---------- MATERIAL ----------

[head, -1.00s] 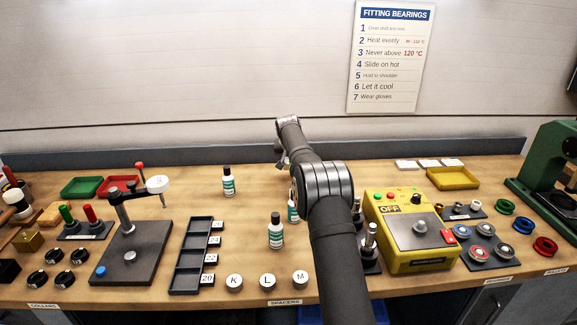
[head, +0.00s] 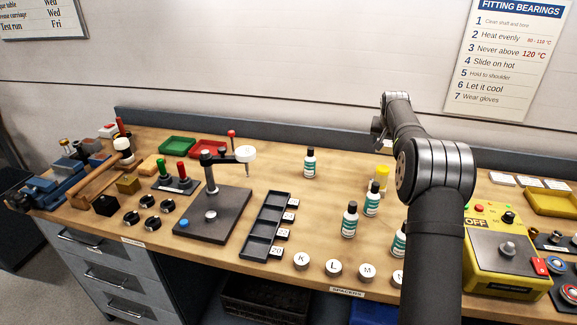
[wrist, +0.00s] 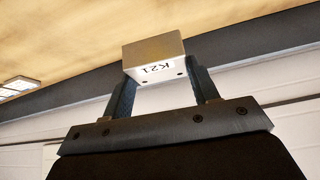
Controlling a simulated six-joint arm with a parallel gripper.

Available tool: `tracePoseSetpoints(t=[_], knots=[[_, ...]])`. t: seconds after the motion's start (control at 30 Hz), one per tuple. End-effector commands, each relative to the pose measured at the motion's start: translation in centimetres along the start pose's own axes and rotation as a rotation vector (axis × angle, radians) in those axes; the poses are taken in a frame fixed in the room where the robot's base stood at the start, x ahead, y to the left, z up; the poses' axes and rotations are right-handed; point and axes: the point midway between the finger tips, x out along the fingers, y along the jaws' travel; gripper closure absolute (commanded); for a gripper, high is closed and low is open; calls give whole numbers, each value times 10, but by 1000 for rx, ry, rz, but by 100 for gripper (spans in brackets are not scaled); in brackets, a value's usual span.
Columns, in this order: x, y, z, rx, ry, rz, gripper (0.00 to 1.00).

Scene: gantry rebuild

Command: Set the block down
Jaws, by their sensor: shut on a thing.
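The block (wrist: 150,48) is a pale metal-coloured piece with a white label reading K21, upside down in the wrist view. My gripper (wrist: 162,80) is shut on it, one dark finger on each side. Wooden bench top shows beyond the block; I cannot tell how high above the bench it is, or whether it touches. In the head view my arm reaches to the back of the bench, near the back ledge.
A dark sectioned tray (head: 264,228) and round lettered spacers (head: 333,267) are farther left and in front. A yellow OFF box (head: 506,257) is at right.

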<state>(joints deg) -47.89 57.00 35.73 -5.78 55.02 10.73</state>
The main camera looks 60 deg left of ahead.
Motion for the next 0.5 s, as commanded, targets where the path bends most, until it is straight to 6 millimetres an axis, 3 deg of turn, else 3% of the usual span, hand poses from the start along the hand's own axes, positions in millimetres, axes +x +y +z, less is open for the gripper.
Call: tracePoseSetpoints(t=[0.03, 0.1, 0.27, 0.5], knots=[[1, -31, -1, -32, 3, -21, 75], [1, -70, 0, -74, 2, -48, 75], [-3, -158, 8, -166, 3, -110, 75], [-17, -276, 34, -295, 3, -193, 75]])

----------

DIRECTION: Copy all the lines of data exactly as they appear, dropping any images.

CORRECT RESPONSE:
[head, -1.00s] 
[head, +0.00s] 
[wrist, +0.00s] 
Controlling a simulated six-joint arm with a parallel gripper.

Available tool: `tracePoseSetpoints(t=[_], knots=[[_, ...]])`. t: seconds after the motion's start (control at 30 Hz), one per tuple. End-effector commands, each relative to the pose measured at the motion's start: translation in centimetres along the start pose's own axes and rotation as a rotation vector (axis × angle, radians) in those axes; the poses are taken in a frame fixed in the room where the robot's base stood at the start, x ahead, y to the left, z up; the poses' axes and rotations are right-handed; point and axes: the point midway between the finger tips, x out along the fingers, y along the jaws' travel; gripper closure absolute (commanded); for a gripper, high is closed and low is open; calls give whole numbers, each value times 10, but by 1000 for rx, ry, rz, but by 100 for gripper (spans in brackets are not scaled); in brackets, a value's usual span.
Columns, in this order: x, y, z, rx, ry, rz, gripper (0.00 to 1.00).

Scene: gantry rebuild

Command: Set the block down
Jaws, by their sensor: shut on a thing.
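The block (wrist: 150,48) is a pale metal-coloured piece with a white label reading K21, upside down in the wrist view. My gripper (wrist: 162,80) is shut on it, one dark finger on each side. Wooden bench top shows beyond the block; I cannot tell how high above the bench it is, or whether it touches. In the head view my arm reaches to the back of the bench, near the back ledge.
A dark sectioned tray (head: 264,228) and round lettered spacers (head: 333,267) are farther left and in front. A yellow OFF box (head: 506,257) is at right.

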<state>(joints deg) -47.89 57.00 35.73 -5.78 55.02 10.73</state>
The main camera looks 60 deg left of ahead.
Motion for the next 0.5 s, as commanded, targets where the path bends most, until it is straight to 6 millimetres an axis, 3 deg of turn, else 3% of the usual span, hand poses from the start along the hand's own axes, positions in millimetres, axes +x +y +z, less is open for the gripper.
Call: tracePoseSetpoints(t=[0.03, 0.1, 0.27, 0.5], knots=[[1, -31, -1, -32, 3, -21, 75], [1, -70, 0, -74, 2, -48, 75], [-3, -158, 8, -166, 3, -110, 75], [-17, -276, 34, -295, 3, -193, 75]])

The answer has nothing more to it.